_What the exercise asks:_ Below is a listing; reproduce each line of it exactly.

_Raw data:_

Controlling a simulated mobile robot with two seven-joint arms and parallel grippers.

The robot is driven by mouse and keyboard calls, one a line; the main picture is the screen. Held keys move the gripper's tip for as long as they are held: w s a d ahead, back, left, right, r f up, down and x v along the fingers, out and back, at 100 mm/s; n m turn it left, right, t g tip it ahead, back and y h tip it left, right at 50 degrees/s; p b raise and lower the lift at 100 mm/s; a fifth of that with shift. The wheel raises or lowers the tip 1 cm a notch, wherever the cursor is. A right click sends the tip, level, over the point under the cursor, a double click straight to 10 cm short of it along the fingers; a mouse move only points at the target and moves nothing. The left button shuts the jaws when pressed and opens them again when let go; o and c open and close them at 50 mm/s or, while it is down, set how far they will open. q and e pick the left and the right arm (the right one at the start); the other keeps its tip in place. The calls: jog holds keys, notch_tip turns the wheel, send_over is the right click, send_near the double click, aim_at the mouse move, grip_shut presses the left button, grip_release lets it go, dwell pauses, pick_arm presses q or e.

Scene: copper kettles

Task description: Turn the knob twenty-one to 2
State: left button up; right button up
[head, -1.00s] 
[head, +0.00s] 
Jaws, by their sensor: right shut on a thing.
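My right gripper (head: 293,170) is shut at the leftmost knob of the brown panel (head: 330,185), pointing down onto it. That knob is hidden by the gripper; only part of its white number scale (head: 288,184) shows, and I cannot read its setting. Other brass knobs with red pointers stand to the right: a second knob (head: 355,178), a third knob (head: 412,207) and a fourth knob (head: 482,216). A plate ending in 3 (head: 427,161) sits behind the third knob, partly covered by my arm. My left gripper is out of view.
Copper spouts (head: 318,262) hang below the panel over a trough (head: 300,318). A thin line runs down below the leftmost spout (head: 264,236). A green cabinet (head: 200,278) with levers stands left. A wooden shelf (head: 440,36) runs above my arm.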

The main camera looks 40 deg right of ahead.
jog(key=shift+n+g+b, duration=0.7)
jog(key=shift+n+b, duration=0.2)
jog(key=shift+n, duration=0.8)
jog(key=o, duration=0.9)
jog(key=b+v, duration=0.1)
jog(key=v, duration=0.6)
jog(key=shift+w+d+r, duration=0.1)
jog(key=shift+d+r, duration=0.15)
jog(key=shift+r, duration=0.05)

_Response for this exercise:_
Controlling a simulated mobile robot with two seven-joint arms and parallel grippers.

The robot is driven by mouse and keyboard calls, one a line; the main picture is the screen. Held keys move the gripper's tip for as long as they are held: w s a d ahead, back, left, right, r f up, down and x v along the fingers, out and back, at 100 mm/s; n m turn it left, right, t g tip it ahead, back and y h tip it left, right at 50 degrees/s; p b raise and lower the lift at 100 mm/s; a fifth of that with shift. The wheel raises or lowers the tip 1 cm a notch, wherever the cursor is. A right click sends the tip, level, over the point under the cursor, a double click straight to 10 cm short of it along the fingers; a mouse move only points at the target and moves nothing. The left button shuts the jaws when pressed and opens them again when let go; o and c open and close them at 50 mm/s or, while it is down, set how far they will open. q and e pick the left and the right arm (the right one at the start); the other keeps its tip in place. The calls: jog holds keys, notch_tip turns the wheel, send_over is the right click, send_near the double click, aim_at the mouse move, grip_shut presses the left button, grip_release lets it go, dwell pauses, pick_arm presses q or e.

Scene: copper kettles

Task description: Turn the knob twenty-one to 2
State: left button up; right button up
[head, -1.00s] 
[head, +0.00s] 
Jaws, by their sensor: right shut on a thing.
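My right gripper (head: 293,170) is shut at the leftmost knob of the brown panel (head: 330,185), pointing down onto it. That knob is hidden by the gripper; only part of its white number scale (head: 288,184) shows, and I cannot read its setting. Other brass knobs with red pointers stand to the right: a second knob (head: 355,178), a third knob (head: 412,207) and a fourth knob (head: 482,216). A plate ending in 3 (head: 427,161) sits behind the third knob, partly covered by my arm. My left gripper is out of view.
Copper spouts (head: 318,262) hang below the panel over a trough (head: 300,318). A thin line runs down below the leftmost spout (head: 264,236). A green cabinet (head: 200,278) with levers stands left. A wooden shelf (head: 440,36) runs above my arm.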

The main camera looks 40 deg right of ahead.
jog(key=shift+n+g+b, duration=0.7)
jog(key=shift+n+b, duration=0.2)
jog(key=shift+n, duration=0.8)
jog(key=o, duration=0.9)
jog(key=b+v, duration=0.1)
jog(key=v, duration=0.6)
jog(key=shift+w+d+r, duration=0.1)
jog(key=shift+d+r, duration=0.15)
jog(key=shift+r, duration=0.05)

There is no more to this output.